I was sure you did not want me to post the article, however if you persist…

John $Cash$ Locke

Post whatever you like, John. Your articles re a land trust usually have nothing to do with the NARS landtrust which has been used successfully for 21 years without a legal challenge. The creator, Bill Gatten, is highly respected. The seller is always protected and never transfers title until his mortgage has been paid off and ALL of his equity has been paid in full.

It is painfully obvious that you are trying very hard to besmirch this strategy and in the process exposing some of the flaws in your own system such as your use of questionable eviction procedures.

Since you mentioned articles, I just found one on Google entitled, “John $Cash$ Locke Reviewed”. I will withhold it to save embarrassment as that is not my intent.

I would much prefer to move on to another topic as your manic attempts to make the NARS Trust look bad have certainly backfired, i.e., “cognovit notes”, etc. I enjoy answering questions and concerns of the newbies and really don’t enjoy verbal gymnastics with “gurus”.

Peace, John.

Gary,

I usually don’t post as I prefer to just read what interests me, but the one thing I have noticed, over and over ond over, is how you ALWAYS push the NARS Trust. So I clicked on your website and who would have guessed, there is a fee to use it.

It would be one thing if you advised using the NARS trust but actually had no hand in it. It gets old quick to see you pushing your product, even if you don’t think you are. People lose respect for you when you do that. Let your product sell itself. If it really is as good as you say, people will use it. I don’t know John Cash (although I think he is from Vegas so he can’t be that bad!!) but I respect his posts more just because HE IS NOT CONSTANTLY TRYING TO SELL ME SOMETHING!

Quit pushing the trust and remove the link from your signature and people will take you more seriously. As it is, you are being viewed as a salesman, not an experienced real estate investor. All people really see when they read your posts is blah blah blah NARS LAND TRUST!! blah blah blah NARS LAND TRUST! blah blah blah

Gary,

Here is the link to the review you where talking about…

http://www.alwaysreview.com/johncashlocke.htm

This guy is so up to date he doesn’t even know I do not sell my product any more on web sites and how is this for self promotion, what he is saying is buy his product as this is the only one that works. Sort of what you have been doing.

You have done an excellent job all on your own of besmirching what you do, no one likes a product shoved down their throat as the “catch all to real estate investing” or saying "“Forget subject 2’s unless subterfuge is a way of life. Use a NARS land trust. Safe and profitable.” what did you expect from all the investors that use the Subject To method of investing including myself.

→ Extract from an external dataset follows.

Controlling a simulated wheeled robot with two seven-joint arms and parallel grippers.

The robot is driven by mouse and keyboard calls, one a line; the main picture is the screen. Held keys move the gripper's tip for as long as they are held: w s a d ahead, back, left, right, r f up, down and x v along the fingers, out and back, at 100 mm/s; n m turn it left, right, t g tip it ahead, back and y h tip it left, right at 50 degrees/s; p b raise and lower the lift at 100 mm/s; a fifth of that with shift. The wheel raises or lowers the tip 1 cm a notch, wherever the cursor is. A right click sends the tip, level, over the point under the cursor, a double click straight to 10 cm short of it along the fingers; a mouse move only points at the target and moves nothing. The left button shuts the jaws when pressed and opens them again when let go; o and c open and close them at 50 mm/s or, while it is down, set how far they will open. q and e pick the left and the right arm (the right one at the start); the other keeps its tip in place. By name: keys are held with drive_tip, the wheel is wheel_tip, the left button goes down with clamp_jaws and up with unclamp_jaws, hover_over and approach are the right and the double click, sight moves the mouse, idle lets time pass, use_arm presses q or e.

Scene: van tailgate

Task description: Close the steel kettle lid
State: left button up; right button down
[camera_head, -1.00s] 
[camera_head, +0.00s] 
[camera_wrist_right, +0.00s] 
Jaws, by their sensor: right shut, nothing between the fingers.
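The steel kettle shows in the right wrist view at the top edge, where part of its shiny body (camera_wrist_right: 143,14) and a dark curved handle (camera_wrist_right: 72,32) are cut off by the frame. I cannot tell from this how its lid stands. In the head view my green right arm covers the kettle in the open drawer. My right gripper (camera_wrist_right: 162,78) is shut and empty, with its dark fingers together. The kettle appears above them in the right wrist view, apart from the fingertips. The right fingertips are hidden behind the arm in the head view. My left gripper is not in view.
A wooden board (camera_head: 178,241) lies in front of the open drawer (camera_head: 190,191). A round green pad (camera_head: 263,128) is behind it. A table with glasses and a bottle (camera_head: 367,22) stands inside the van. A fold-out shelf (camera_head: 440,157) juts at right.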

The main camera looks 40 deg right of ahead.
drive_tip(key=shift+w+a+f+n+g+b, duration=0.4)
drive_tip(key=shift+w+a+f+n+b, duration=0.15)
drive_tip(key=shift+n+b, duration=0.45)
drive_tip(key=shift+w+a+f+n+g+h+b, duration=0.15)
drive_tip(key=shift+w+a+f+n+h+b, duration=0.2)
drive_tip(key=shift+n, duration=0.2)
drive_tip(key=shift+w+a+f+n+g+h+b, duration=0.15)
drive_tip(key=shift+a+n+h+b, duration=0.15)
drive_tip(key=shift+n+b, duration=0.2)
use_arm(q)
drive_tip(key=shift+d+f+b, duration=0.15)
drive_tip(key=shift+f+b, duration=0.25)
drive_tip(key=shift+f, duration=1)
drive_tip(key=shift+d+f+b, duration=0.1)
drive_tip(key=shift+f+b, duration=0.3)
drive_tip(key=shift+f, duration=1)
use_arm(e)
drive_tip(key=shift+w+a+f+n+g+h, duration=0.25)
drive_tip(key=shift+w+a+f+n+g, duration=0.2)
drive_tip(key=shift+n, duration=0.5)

So what you are saying "really don’t enjoy verbal gymnastics with “gurus” after all the posts you made. Isn’t it more like an exerpt from the article says:

“The most likely result (client) could have anticipated when signing the trust agreement is exactly what the other co-beneficiaries hoped for: a default on (the client’s) obligations resulting in an implied intention to sell their beneficial interest, followed by a quick eviction from their home. Specifically gave an example where it was necessary to evict an elderly woman from her home after her husband passed away and she could not meet her obligations.”

Isn’t it more like you need to get out there looking for little old ladies to sign up for your tust.

John $Cash$ Locke

Scot.

Of course NARS charges to set up a trust. Nobody does anything free. On my website please show me where someone can pay me. They can’t. I don’t charge to set up the trusts. I only use that website as education and information for people whom I have already contacted so they can learn as much as possible about the trust in anticipation of doing a deal with me.

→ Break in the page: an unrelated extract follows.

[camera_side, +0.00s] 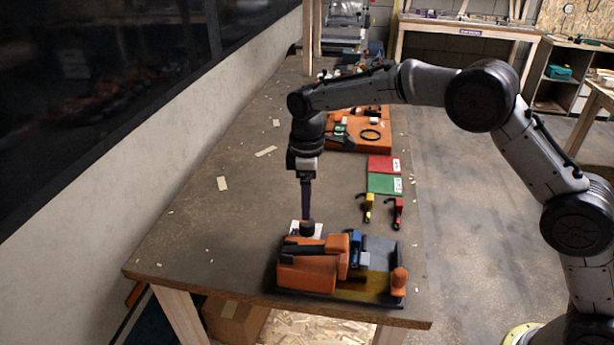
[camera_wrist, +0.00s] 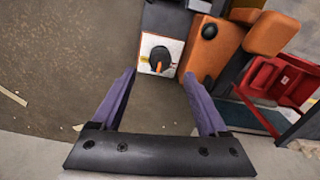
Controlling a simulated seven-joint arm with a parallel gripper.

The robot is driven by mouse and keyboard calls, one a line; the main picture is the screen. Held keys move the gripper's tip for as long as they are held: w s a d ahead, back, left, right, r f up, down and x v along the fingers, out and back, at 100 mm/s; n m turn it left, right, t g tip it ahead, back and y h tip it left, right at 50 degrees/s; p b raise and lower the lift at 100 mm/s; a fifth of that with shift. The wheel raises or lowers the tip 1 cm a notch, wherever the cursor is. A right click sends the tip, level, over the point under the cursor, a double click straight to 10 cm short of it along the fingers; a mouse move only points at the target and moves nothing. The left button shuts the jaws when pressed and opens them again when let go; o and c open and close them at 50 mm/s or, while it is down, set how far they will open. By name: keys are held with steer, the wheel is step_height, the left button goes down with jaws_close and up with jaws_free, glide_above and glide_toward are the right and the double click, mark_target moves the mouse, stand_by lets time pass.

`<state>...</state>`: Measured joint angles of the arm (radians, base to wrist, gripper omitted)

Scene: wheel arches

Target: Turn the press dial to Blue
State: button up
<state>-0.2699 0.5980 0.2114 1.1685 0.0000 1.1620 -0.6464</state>
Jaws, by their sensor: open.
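The press dial (camera_wrist: 159,58) is a black round knob with an orange pointer, on a white plate (camera_wrist: 150,42) fixed beside the orange press. The pointer aims toward the bottom of the wrist view. Markings on the plate are too small to read, so I cannot tell which setting it is at. In the side view the dial (camera_side: 307,226) is at the press's back left corner. My gripper (camera_wrist: 159,75) is open and empty, its purple fingers to the left and right of the dial in the wrist view. In the side view my gripper (camera_side: 306,215) points straight down over the dial; the exact gap is unclear.
The orange press (camera_side: 308,270) stands at the bench's front end. Yellow (camera_side: 368,205) and red (camera_side: 397,210) clamp-like tools lie behind it, then green (camera_side: 384,183) and red (camera_side: 382,164) pads. An orange tray (camera_side: 375,145) is farther back. The bench's left side is mostly clear.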

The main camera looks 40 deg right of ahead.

I have used the product for 3 years. It is not mine. It is Bill Gatten’s. He’s been using it for 21 years.

I don’t sell it, I promote it because I believe in it and I believe it is the best way to protect the seller, buyer and myself, not to mention the property. Unlike Cash who said he doesn’t bother with attorneys and admittedly uses questionable eviction tactics, every document from NARS has been reviewed and approved by our legal staff. No surprises.

This is my last comment on this topic in this thread.

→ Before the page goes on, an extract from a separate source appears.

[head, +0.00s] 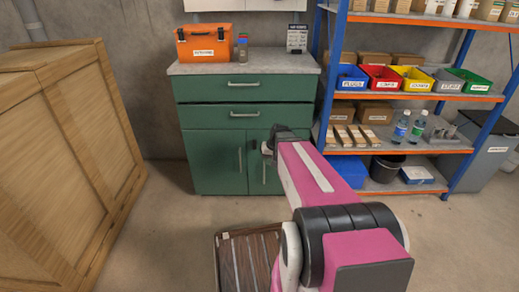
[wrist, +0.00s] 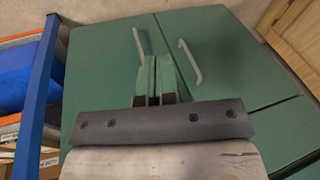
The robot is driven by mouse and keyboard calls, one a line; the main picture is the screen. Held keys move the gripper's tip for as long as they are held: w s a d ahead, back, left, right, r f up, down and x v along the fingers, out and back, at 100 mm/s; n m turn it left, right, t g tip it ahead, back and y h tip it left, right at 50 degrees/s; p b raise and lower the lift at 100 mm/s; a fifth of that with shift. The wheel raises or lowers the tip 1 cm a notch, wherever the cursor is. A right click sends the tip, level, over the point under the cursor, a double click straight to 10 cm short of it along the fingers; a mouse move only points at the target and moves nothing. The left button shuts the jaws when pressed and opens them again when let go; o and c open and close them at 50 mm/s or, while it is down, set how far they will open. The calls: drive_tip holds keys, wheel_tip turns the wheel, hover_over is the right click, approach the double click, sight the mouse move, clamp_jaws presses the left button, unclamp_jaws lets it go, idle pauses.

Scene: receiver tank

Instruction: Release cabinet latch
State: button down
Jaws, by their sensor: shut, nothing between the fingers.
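The green cabinet (head: 215,155) stands against the back wall, with two drawers above two lower doors, all looking closed. My gripper (head: 268,149) is in front of the upper part of the doors, near their middle. In the wrist view my gripper (wrist: 153,72) is shut and empty, its fingers together. The cabinet front (wrist: 95,85) fills most of that view. One pale bar handle (wrist: 140,42) is close beside the fingertips, and another bar handle (wrist: 189,62) is to their right. I cannot tell whether the fingers touch the cabinet. I cannot make out a separate latch.
A large wooden crate (head: 60,150) stands at the left. A blue and orange shelf rack (head: 410,96) with bins and bottles stands at the right. An orange toolbox (head: 204,42) sits on the cabinet top. A brown slatted object (head: 248,262) is low in front. Floor left of centre is clear.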

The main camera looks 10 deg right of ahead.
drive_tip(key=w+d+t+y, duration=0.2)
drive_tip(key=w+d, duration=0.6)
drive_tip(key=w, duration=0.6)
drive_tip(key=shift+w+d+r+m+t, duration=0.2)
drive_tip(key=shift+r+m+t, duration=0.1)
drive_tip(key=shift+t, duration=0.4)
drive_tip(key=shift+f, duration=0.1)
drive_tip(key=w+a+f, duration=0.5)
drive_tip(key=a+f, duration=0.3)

Thanks for your input, Scot, and hope things are going great in good old Las Vegas. I have some nice memories of Vegas. Got married there 22 years ago and played pretty well in a pro golf tournament. Happy times.

Scot,

Spent a few years in Las Vegas and was there when the Mustache Pete’s ran things before the large corporations took over.

I have been a Moderator on two out of three of largest discussion boards on the net for many years and I have seen the “Board Hustlers” come and go on the boards with their methods, just like the huslter’s who come to Las Vegas to pull their scams there.

What you don’t see from them is how many real deals they have done and when you ask them for proof they say, “all my deals are in trusts.” They try and talk a good story, but all they do is talk the talk, however are unable to walk the walk.

When you check in most cases you will find they are either a “plant” for someone else’s course or most likely have never done a deal themselve’s and are looking to skin a new person “do a deal with me”.

They normally go away with comments like “This is my last comment on this topic in this thread.”, because they realize everyone found out that all they have been doing is Board Huslting.

Glad to see you picked up on what was going on also and say hello to “Oscar” for me.